Aim of the task:
Give back, unchanged, the line with "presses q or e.", the line with "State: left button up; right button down", and every line between them, and no other line.

◆ ◆ ◆ ◆ ◆

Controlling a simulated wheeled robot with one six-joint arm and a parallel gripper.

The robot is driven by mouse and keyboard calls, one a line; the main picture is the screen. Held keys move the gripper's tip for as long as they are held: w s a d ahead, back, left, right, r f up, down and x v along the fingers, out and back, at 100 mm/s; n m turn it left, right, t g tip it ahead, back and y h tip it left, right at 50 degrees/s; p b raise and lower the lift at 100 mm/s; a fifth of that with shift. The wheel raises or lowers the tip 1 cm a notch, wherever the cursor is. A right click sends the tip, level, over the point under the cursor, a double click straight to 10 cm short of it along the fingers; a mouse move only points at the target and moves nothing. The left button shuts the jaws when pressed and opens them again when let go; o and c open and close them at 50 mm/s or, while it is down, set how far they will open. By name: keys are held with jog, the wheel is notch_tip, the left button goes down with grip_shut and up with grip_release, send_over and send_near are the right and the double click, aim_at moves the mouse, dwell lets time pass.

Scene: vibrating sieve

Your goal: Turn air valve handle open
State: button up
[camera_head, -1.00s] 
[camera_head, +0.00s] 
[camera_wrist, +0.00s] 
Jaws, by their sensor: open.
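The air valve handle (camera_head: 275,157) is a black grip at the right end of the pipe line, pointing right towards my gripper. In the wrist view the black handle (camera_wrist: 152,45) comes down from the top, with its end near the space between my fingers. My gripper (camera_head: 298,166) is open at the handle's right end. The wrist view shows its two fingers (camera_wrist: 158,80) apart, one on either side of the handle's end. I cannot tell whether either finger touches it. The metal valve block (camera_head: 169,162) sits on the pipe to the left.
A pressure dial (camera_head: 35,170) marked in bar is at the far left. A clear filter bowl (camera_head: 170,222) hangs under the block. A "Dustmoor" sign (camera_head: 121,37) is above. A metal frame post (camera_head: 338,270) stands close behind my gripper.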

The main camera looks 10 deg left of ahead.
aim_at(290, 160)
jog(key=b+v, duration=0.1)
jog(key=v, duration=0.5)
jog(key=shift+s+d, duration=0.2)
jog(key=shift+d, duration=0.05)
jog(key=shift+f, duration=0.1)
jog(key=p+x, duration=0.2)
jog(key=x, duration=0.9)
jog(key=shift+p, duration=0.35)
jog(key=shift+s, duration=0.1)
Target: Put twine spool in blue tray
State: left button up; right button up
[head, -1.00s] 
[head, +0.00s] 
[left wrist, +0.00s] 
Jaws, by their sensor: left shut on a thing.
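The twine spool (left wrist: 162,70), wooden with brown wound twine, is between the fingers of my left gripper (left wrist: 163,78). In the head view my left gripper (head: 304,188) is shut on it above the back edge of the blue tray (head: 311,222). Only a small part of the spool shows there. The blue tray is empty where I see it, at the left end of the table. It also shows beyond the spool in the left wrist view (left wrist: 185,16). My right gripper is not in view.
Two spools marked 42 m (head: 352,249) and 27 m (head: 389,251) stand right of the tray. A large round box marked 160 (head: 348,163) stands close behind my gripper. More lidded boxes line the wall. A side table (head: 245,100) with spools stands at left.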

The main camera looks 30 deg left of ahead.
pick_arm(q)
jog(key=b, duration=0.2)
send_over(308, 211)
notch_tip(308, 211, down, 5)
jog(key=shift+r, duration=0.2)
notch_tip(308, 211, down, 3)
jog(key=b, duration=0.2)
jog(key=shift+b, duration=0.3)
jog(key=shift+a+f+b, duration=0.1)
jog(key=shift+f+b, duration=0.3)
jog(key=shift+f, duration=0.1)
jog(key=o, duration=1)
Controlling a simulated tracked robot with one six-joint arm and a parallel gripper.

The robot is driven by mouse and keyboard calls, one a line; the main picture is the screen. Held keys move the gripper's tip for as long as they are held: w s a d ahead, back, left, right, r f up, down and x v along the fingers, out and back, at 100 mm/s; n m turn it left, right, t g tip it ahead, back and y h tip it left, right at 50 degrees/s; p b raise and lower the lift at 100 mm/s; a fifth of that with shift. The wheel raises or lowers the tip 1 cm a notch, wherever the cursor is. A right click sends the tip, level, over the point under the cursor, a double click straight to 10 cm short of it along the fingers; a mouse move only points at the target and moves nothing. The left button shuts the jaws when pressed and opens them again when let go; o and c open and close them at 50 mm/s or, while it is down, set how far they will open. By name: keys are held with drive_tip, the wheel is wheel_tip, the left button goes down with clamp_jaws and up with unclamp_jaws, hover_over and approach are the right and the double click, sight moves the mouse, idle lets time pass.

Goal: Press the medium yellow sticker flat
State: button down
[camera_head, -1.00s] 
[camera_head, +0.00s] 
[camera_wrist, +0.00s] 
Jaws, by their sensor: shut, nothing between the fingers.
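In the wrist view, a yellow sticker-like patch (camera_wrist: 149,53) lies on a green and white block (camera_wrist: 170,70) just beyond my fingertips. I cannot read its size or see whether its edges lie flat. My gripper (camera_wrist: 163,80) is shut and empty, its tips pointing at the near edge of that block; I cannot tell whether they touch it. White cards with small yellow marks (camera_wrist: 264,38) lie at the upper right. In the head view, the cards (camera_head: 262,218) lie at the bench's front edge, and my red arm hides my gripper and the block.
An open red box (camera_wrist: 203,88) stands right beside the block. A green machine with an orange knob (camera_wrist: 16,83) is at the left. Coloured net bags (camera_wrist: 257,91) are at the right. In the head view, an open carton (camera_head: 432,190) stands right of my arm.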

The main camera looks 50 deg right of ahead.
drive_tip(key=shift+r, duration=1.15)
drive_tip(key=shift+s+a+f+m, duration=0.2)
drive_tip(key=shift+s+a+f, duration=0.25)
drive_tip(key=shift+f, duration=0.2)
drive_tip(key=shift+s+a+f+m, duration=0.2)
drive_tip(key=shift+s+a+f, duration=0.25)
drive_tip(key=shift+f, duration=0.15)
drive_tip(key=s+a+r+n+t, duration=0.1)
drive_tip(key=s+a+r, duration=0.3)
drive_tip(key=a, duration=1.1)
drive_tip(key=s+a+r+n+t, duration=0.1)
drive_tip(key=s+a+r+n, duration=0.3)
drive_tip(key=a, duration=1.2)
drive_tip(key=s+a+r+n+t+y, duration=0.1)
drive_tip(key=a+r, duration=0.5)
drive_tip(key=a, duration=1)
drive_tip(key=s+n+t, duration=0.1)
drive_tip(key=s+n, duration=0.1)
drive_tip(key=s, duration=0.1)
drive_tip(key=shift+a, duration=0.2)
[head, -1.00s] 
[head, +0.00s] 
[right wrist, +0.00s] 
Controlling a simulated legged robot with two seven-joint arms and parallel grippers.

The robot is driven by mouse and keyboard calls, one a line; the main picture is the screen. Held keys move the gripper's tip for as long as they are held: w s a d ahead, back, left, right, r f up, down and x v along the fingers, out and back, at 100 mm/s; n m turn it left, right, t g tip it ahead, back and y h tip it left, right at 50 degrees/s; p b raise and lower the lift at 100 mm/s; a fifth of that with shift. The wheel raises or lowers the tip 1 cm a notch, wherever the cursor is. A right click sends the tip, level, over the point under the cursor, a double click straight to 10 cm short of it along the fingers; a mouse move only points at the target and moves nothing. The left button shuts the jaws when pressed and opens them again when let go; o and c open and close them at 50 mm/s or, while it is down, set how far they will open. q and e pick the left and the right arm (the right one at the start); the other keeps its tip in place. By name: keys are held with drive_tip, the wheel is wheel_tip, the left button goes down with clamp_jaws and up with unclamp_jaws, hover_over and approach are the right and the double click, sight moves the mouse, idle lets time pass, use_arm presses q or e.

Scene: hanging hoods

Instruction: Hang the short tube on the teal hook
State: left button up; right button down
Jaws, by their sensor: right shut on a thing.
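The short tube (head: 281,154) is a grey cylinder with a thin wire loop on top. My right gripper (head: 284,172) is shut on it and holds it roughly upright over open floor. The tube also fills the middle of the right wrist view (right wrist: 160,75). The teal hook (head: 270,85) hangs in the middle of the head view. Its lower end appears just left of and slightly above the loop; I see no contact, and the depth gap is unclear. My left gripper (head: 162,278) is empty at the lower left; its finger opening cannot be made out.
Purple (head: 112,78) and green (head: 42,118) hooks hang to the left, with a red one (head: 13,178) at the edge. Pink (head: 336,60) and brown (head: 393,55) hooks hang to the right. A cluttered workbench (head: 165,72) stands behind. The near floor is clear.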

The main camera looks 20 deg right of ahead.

◆ ◆ ◆ ◆ ◆

Exercise solution:
The robot is driven by mouse and keyboard calls, one a line; the main picture is the screen. Held keys move the gripper's tip for as long as they are held: w s a d ahead, back, left, right, r f up, down and x v along the fingers, out and back, at 100 mm/s; n m turn it left, right, t g tip it ahead, back and y h tip it left, right at 50 degrees/s; p b raise and lower the lift at 100 mm/s; a fifth of that with shift. The wheel raises or lowers the tip 1 cm a notch, wherever the cursor is. A right click sends the tip, level, over the point under the cursor, a double click straight to 10 cm short of it along the fingers; a mouse move only points at the target and moves nothing. The left button shuts the jaws when pressed and opens them again when let go; o and c open and close them at 50 mm/s or, while it is down, set how far they will open. q and e pick the left and the right arm (the right one at the start); the other keeps its tip in place. By name: keys are held with drive_tip, the wheel is wheel_tip, the left button goes down with clamp_jaws and up with unclamp_jaws, hover_over and approach are the right and the double click, sight moves the mouse, idle lets time pass, use_arm presses q or e.

Scene: hanging hoods

Instruction: Hang the short tube on the teal hook
State: left button up; right button down

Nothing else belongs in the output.